Direction: Levan Koguashvili
Country: Georgia
As a tightly controlled, low-boil send-up from Georgia, Brighton 4th partly succeeds, being an often amusing, sometimes off-kilter and ultimately elegiac immigrant song written and directed by Levan Koguashvili from a screenplay by Boris Frumin.
The story is about a good-natured man and former wrestling champion, Kakhi (Levan Tedaishvili), who travels from Tbilisi to Brooklyn to fix a debt owed by his son, Soso (Giorgi Tabidze), who is not sleeping nor studying as he was supposed to. Staying in a hostel ran by his sister-in-law (Tsutsa Kapanadze), Kakhi ends up negotiating with the local Georgian mafia in a way that is as peculiar as unconvincing. He also helps with a case of injustice related to fellow countrywomen who are not being paid.

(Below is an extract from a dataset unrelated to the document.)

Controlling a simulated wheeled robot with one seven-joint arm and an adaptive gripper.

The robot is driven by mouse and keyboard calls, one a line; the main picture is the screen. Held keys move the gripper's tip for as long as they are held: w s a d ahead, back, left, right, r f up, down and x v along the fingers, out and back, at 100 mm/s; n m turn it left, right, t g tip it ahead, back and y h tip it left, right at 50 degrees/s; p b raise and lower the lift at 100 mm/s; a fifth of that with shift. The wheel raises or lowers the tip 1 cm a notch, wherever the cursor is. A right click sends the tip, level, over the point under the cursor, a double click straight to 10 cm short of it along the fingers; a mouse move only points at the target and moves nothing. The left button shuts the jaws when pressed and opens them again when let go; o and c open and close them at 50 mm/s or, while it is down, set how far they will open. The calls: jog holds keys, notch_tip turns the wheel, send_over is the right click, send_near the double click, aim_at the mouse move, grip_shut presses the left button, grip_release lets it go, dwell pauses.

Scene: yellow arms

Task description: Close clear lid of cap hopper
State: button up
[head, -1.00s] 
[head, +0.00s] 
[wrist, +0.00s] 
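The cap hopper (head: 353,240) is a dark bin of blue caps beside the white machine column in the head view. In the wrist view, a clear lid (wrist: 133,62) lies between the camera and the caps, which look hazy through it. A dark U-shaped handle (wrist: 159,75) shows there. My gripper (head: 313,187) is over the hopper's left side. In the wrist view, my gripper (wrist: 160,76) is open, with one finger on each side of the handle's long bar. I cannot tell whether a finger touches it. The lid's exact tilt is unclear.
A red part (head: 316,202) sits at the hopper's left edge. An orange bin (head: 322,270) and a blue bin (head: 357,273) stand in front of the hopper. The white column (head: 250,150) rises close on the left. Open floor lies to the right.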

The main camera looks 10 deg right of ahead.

Both the mise-en-scene and socio-economic realities depicted here are strong and compelling, but the film takes a bit too much time with alcohol-filled gatherings and Georgian chants. With that said, it still demonstrates the daily life and struggle of these people without resorting to misery or sentimentalism. Koguashvili prefers an intermittent caustic humor, connecting us with his sensitive character as he finds enough cultural specificity to keep the story afloat.
It’s a shame that, despite a flawless characterization, the storytelling sometimes gets stranded in dispensable details and unlikely resolutions.